## [DIRECTIONS FOR THIS TASK]
Copy out the entries exactly, from the first line to the last.

## [PROVIDED RECORDS]
______

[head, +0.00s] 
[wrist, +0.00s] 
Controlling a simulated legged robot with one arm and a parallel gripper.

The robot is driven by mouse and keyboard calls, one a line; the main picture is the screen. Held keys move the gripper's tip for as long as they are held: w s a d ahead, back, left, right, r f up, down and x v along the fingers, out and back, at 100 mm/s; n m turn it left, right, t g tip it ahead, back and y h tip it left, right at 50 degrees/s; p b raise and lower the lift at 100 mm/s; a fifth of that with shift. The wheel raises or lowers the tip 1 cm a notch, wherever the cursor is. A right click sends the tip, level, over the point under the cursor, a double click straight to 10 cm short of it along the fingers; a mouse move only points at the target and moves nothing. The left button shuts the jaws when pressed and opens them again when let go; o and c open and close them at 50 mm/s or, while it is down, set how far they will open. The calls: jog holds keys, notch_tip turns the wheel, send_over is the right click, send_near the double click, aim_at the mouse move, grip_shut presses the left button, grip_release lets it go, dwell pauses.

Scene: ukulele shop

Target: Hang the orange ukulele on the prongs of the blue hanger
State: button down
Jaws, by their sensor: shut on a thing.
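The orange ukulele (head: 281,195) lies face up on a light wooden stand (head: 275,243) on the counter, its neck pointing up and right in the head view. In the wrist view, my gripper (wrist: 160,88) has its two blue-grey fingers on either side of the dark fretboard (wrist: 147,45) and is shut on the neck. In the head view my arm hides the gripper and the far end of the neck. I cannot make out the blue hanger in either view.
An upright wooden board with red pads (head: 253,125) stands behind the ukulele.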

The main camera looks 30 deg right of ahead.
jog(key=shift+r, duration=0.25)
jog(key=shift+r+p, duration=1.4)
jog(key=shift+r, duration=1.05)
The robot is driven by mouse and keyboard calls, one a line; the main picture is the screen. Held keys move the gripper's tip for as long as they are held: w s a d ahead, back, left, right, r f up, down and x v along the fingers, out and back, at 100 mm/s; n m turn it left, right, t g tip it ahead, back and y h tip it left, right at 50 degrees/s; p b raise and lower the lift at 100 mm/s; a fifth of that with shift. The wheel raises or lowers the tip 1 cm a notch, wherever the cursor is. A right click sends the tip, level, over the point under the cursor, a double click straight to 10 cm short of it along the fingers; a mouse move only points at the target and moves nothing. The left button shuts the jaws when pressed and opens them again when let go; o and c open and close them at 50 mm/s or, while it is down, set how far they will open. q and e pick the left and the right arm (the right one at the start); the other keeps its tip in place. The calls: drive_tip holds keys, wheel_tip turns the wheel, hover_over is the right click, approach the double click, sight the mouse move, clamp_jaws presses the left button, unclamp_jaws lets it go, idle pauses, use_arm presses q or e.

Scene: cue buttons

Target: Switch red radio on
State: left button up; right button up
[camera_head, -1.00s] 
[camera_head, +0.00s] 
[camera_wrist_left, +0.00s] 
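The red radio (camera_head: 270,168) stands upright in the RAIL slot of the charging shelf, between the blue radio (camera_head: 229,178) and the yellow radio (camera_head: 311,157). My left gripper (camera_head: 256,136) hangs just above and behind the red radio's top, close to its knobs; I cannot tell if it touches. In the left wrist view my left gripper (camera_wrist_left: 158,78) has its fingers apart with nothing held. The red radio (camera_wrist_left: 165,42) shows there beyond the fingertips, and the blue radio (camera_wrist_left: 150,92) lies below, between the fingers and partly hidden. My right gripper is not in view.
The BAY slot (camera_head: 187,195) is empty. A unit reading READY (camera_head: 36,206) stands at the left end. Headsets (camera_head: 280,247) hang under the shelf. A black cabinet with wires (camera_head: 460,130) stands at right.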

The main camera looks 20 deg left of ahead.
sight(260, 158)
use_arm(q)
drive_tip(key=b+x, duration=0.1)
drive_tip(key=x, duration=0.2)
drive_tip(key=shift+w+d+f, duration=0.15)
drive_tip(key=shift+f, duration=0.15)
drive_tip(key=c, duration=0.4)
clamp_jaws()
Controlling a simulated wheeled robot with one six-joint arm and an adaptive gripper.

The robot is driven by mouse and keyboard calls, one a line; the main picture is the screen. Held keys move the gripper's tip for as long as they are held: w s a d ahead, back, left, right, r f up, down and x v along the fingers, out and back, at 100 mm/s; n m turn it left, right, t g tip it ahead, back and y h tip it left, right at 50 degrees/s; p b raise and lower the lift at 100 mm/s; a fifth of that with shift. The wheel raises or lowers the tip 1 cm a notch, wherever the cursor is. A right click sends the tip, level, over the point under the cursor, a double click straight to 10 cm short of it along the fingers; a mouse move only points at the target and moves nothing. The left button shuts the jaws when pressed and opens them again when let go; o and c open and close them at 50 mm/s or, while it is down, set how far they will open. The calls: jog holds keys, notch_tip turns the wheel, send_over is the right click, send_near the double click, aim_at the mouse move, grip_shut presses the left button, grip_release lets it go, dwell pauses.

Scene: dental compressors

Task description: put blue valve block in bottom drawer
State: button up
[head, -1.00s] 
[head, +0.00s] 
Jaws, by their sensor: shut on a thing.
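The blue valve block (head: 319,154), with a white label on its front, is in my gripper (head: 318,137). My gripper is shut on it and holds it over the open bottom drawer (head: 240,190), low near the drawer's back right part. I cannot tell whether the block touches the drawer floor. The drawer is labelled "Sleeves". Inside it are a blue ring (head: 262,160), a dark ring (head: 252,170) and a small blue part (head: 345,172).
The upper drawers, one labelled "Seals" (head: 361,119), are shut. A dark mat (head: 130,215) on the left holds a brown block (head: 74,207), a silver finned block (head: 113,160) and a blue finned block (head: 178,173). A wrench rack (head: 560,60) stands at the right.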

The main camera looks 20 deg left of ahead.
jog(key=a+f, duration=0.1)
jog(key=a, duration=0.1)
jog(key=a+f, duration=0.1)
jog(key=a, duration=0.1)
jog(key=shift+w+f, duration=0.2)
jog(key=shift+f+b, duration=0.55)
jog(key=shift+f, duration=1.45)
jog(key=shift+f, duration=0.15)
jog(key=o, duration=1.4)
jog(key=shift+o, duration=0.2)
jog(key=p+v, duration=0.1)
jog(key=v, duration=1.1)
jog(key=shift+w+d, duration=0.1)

______

## [REPLY TO THE TASK]
[head, +0.00s] 
[wrist, +0.00s] 
Controlling a simulated legged robot with one arm and a parallel gripper.

The robot is driven by mouse and keyboard calls, one a line; the main picture is the screen. Held keys move the gripper's tip for as long as they are held: w s a d ahead, back, left, right, r f up, down and x v along the fingers, out and back, at 100 mm/s; n m turn it left, right, t g tip it ahead, back and y h tip it left, right at 50 degrees/s; p b raise and lower the lift at 100 mm/s; a fifth of that with shift. The wheel raises or lowers the tip 1 cm a notch, wherever the cursor is. A right click sends the tip, level, over the point under the cursor, a double click straight to 10 cm short of it along the fingers; a mouse move only points at the target and moves nothing. The left button shuts the jaws when pressed and opens them again when let go; o and c open and close them at 50 mm/s or, while it is down, set how far they will open. The calls: jog holds keys, notch_tip turns the wheel, send_over is the right click, send_near the double click, aim_at the mouse move, grip_shut presses the left button, grip_release lets it go, dwell pauses.

Scene: ukulele shop

Target: Hang the orange ukulele on the prongs of the blue hanger
State: button down
Jaws, by their sensor: shut on a thing.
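The orange ukulele (head: 281,195) lies face up on a light wooden stand (head: 275,243) on the counter, its neck pointing up and right in the head view. In the wrist view, my gripper (wrist: 160,88) has its two blue-grey fingers on either side of the dark fretboard (wrist: 147,45) and is shut on the neck. In the head view my arm hides the gripper and the far end of the neck. I cannot make out the blue hanger in either view.
An upright wooden board with red pads (head: 253,125) stands behind the ukulele.

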The main camera looks 30 deg right of ahead.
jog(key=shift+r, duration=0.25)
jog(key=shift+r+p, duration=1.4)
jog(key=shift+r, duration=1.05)
The robot is driven by mouse and keyboard calls, one a line; the main picture is the screen. Held keys move the gripper's tip for as long as they are held: w s a d ahead, back, left, right, r f up, down and x v along the fingers, out and back, at 100 mm/s; n m turn it left, right, t g tip it ahead, back and y h tip it left, right at 50 degrees/s; p b raise and lower the lift at 100 mm/s; a fifth of that with shift. The wheel raises or lowers the tip 1 cm a notch, wherever the cursor is. A right click sends the tip, level, over the point under the cursor, a double click straight to 10 cm short of it along the fingers; a mouse move only points at the target and moves nothing. The left button shuts the jaws when pressed and opens them again when let go; o and c open and close them at 50 mm/s or, while it is down, set how far they will open. q and e pick the left and the right arm (the right one at the start); the other keeps its tip in place. The calls: drive_tip holds keys, wheel_tip turns the wheel, hover_over is the right click, approach the double click, sight the mouse move, clamp_jaws presses the left button, unclamp_jaws lets it go, idle pauses, use_arm presses q or e.

Scene: cue buttons

Target: Switch red radio on
State: left button up; right button up
[camera_head, -1.00s] 
[camera_head, +0.00s] 
[camera_wrist_left, +0.00s] 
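The red radio (camera_head: 270,168) stands upright in the RAIL slot of the charging shelf, between the blue radio (camera_head: 229,178) and the yellow radio (camera_head: 311,157). My left gripper (camera_head: 256,136) hangs just above and behind the red radio's top, close to its knobs; I cannot tell if it touches. In the left wrist view my left gripper (camera_wrist_left: 158,78) has its fingers apart with nothing held. The red radio (camera_wrist_left: 165,42) shows there beyond the fingertips, and the blue radio (camera_wrist_left: 150,92) lies below, between the fingers and partly hidden. My right gripper is not in view.
The BAY slot (camera_head: 187,195) is empty. A unit reading READY (camera_head: 36,206) stands at the left end. Headsets (camera_head: 280,247) hang under the shelf. A black cabinet with wires (camera_head: 460,130) stands at right.

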The main camera looks 20 deg left of ahead.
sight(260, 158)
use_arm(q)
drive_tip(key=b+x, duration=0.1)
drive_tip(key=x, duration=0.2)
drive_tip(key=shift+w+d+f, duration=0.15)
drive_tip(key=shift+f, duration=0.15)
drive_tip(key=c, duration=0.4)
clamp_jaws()
Controlling a simulated wheeled robot with one six-joint arm and an adaptive gripper.

The robot is driven by mouse and keyboard calls, one a line; the main picture is the screen. Held keys move the gripper's tip for as long as they are held: w s a d ahead, back, left, right, r f up, down and x v along the fingers, out and back, at 100 mm/s; n m turn it left, right, t g tip it ahead, back and y h tip it left, right at 50 degrees/s; p b raise and lower the lift at 100 mm/s; a fifth of that with shift. The wheel raises or lowers the tip 1 cm a notch, wherever the cursor is. A right click sends the tip, level, over the point under the cursor, a double click straight to 10 cm short of it along the fingers; a mouse move only points at the target and moves nothing. The left button shuts the jaws when pressed and opens them again when let go; o and c open and close them at 50 mm/s or, while it is down, set how far they will open. The calls: jog holds keys, notch_tip turns the wheel, send_over is the right click, send_near the double click, aim_at the mouse move, grip_shut presses the left button, grip_release lets it go, dwell pauses.

Scene: dental compressors

Task description: put blue valve block in bottom drawer
State: button up
[head, -1.00s] 
[head, +0.00s] 
Jaws, by their sensor: shut on a thing.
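The blue valve block (head: 319,154), with a white label on its front, is in my gripper (head: 318,137). My gripper is shut on it and holds it over the open bottom drawer (head: 240,190), low near the drawer's back right part. I cannot tell whether the block touches the drawer floor. The drawer is labelled "Sleeves". Inside it are a blue ring (head: 262,160), a dark ring (head: 252,170) and a small blue part (head: 345,172).
The upper drawers, one labelled "Seals" (head: 361,119), are shut. A dark mat (head: 130,215) on the left holds a brown block (head: 74,207), a silver finned block (head: 113,160) and a blue finned block (head: 178,173). A wrench rack (head: 560,60) stands at the right.

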The main camera looks 20 deg left of ahead.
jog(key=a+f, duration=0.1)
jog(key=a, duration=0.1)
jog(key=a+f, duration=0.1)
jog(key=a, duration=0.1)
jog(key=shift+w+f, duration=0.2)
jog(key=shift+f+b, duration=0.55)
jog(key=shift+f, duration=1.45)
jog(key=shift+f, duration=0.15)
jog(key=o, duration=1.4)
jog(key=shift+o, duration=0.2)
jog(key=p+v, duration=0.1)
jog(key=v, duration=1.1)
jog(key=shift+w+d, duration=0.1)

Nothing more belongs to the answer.